Sunday, February 28, 2016

Hopped on an old game, and now I see why new MMORPGS are getting stale

Way back in 2004, I quit Everquest for World of Warcraft and thought it was the greatest thing on the planet in comparison. This has been my thinking since Mists of Pandarea released, because surely the pain of Everquest back in the day couldn't have been "good"! Over the years, WoW has inspired countless clones and all of them take the formula and make it even more standardized. Looking back at my EQ days while playing wow, I scoffed at what I used to have to deal with... but I've grown pretty bored of this model. I wanted that Everquest feel back.

Expecting rose tinted goggles and an hour or two of playtime before I quit, I subbed to Everquest for the new progression style server (Ragefire), that essentially takes it back to 2000 with a few interface bells and whistles to make it slightly more modern as it climbs through each expansion in 3-6 month blocks. The core game is very much oldschool though. 1 1/2 weeks and 25 levels later (yes, it takes that long), and I'm addicted.

So why is this old game with all of it's inconveniences and incredibly long grinds entertaining? Some things I've noticed:

My character is a bard, and we need to buy song scrolls (skills essentially). Unlike modern MMOS where they literally just pop up on your bar when you level, I actually have to travel around the world, to different cities (all races have unique, simplified cities for flavor, another cool thing), because different merchants in different cities have different selections of spells. At first i thought this would be a pain, but hunting them down and exploring these different cities is actually a lot more immersive. You feel like you are making your way in the world.

Quest items drop everywhere, and you figure out where to take them and if they are important to you. Everyone has quests specifically for their class, and you never have to be "on" the quest to do them. It's again, a lot more immersive to be out there killing skeletons, find a runed bone quest item, and find out it's for a quest you can do. These quests tend to be world wide, with specific monsters to kill in several different zones, giving you more reason to venture out into the world outside of killing 10 boars in 30 seconds for the 50th impoverished, exclamation-point-touting farmer in a row.

Without any form of auto-queue LFG stuff, and the need to travel everywhere, the game forces you to socialize. I have yet to group with anyone who isn't friendly, and my friend list is pretty much double what I have in WoW after just a week. Everyone connects to each other because the leveling takes a LOT longer and the best way to do it is with an easy to pull from pool of cool people you actually get to know. In WoW I hit a button, do a dungeon, and leave. I don't think I remember anyone's names from the past year of pugging raids and groups. When I run around in EQ, I see people I grouped with all the time. Even at my humble level of 25, people are gaining reputations and having an impact on the community. Cross server stuff in WoW and new games has all but destroyed any form of server community.

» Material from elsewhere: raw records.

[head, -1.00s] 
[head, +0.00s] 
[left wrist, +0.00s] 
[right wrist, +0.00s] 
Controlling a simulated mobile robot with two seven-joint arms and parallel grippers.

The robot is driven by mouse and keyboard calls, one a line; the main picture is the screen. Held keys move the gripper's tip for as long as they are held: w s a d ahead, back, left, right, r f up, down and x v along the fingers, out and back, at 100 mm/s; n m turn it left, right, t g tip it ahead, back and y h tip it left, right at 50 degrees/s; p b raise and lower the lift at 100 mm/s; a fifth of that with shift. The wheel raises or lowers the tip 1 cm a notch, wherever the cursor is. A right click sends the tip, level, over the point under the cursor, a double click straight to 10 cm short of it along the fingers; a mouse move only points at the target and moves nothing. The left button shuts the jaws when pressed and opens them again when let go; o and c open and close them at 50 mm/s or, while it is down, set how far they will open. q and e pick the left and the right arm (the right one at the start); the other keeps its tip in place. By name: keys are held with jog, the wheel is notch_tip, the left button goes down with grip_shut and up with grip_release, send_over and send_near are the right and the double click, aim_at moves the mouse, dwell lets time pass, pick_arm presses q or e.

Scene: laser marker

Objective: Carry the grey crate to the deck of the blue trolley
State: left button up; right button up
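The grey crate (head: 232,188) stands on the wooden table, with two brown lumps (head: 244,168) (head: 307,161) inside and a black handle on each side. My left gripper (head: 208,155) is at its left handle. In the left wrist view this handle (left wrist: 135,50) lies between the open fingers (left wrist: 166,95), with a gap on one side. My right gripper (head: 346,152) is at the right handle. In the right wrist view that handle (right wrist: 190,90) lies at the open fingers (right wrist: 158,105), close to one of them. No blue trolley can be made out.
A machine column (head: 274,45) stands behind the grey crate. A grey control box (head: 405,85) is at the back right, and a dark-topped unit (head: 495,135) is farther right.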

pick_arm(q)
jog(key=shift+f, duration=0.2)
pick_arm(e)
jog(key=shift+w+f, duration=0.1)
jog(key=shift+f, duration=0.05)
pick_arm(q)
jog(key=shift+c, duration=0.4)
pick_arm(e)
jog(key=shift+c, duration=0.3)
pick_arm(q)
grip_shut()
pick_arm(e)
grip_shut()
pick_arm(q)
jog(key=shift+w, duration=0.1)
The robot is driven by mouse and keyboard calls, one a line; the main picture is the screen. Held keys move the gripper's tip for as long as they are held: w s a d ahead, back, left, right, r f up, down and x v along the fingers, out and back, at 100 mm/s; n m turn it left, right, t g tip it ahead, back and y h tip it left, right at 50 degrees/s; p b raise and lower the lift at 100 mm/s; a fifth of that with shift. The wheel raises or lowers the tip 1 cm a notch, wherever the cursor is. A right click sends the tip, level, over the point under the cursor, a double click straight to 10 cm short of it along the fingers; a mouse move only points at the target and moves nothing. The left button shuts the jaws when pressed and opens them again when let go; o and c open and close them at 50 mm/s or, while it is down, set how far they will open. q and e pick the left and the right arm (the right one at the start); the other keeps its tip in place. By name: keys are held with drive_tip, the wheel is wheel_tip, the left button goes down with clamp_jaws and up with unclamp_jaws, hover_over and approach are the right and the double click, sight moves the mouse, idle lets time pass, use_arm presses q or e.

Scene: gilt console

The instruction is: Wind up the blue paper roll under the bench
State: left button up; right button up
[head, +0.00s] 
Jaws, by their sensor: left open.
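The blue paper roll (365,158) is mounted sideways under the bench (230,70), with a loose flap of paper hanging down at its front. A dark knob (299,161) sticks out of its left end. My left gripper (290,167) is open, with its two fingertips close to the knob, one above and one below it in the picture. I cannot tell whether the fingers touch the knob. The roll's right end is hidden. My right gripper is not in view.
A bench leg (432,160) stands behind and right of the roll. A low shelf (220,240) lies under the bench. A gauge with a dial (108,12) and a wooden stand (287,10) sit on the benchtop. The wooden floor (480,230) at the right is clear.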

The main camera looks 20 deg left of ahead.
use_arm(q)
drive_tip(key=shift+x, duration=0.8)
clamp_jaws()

I could go on and on, but this is already too long. I'll leave it at this. New MMOS have such a massive focus on getting to endgame, streamlining, and immediate gratification, that I feel like they have lost any kind of challenge or community. The idea of a virtual "world" has died, being replaced by what are essentially just giant lobbies. People guild hop like crazy, completely ignore their fellow player unless they need something, and generally make me wonder why these games are massive multiplayer online at all anymore. You might as well just replace all the players with bots in WoW. That is pretty much what they are for most people, including myself! When I play WoW, everyone is just a faceless means to an end.

I sometimes wonder what would happen if WoW decided to completely drop a lot of it's streamlined features for a month. Would everyone up and quit because they have to run to town for their spells? Would dungeons be ghost towns because people don't want to LFG in chat and build connections? I've been spoiled by, and loved these systems for years, but going back to the old days has opened my eyes to what we lost in the process.